§ **Problem to work on**: Of the lines in the listing below, how many hold "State"? Answer with the number only.

§ **Raw data**:
········

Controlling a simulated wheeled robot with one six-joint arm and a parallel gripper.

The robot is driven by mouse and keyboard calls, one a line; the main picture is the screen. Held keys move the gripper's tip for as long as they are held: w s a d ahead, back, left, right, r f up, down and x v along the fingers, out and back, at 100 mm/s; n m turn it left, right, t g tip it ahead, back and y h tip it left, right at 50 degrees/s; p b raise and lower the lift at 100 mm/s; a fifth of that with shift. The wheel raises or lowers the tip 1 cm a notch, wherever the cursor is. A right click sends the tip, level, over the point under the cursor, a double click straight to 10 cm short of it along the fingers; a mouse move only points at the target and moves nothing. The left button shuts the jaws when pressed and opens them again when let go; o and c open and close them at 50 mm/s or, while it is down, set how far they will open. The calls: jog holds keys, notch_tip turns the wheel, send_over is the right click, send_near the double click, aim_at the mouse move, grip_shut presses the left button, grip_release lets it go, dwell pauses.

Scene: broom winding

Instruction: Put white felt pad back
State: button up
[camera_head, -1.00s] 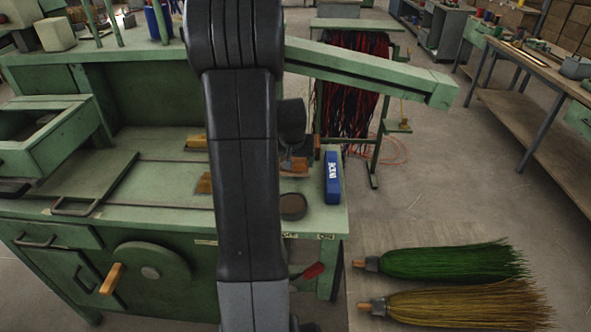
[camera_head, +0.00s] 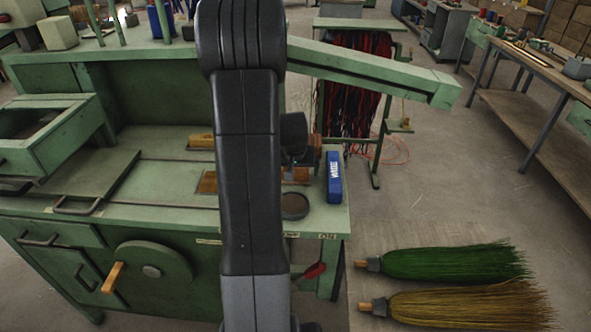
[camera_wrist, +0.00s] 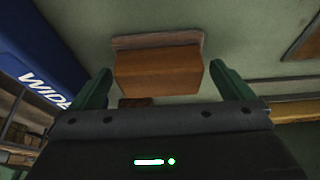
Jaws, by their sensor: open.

········

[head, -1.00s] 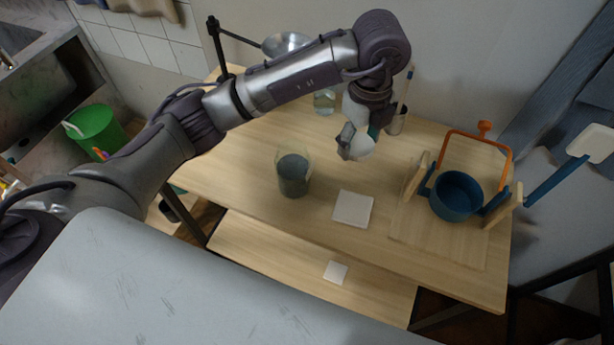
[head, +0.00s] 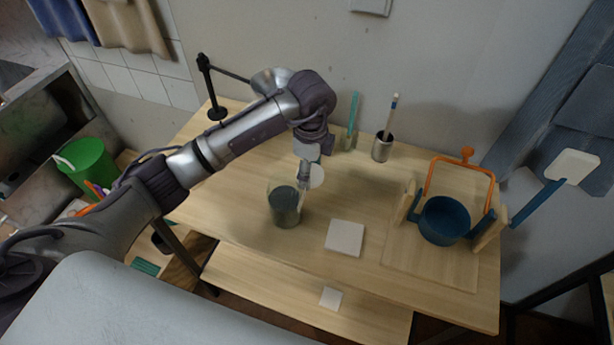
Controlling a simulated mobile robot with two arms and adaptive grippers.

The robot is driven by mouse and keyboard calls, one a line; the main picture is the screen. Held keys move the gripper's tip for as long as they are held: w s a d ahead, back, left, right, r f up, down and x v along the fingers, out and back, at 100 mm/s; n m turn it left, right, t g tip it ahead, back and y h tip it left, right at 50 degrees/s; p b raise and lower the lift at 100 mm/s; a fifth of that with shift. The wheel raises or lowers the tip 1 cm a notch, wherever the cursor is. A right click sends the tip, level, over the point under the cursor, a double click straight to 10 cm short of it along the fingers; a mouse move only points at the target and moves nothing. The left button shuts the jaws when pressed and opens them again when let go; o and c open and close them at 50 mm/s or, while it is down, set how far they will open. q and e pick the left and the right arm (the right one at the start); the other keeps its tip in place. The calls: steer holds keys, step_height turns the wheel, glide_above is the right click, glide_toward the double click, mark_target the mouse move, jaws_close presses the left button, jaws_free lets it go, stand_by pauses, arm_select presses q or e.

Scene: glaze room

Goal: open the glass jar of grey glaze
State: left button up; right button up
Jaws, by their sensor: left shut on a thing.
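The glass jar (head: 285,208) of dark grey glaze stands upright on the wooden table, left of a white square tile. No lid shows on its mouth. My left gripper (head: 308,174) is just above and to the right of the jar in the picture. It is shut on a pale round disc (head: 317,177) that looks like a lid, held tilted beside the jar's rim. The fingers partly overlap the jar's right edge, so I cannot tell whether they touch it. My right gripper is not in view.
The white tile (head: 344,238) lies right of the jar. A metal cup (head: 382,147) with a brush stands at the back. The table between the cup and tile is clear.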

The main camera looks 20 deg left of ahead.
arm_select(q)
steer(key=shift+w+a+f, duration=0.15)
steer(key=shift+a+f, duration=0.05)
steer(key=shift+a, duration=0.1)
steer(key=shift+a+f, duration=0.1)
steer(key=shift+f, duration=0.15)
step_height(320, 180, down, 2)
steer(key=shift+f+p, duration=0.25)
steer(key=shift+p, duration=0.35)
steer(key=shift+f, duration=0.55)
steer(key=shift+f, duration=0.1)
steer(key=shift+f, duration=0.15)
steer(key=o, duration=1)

········

§ **Correct response**: 2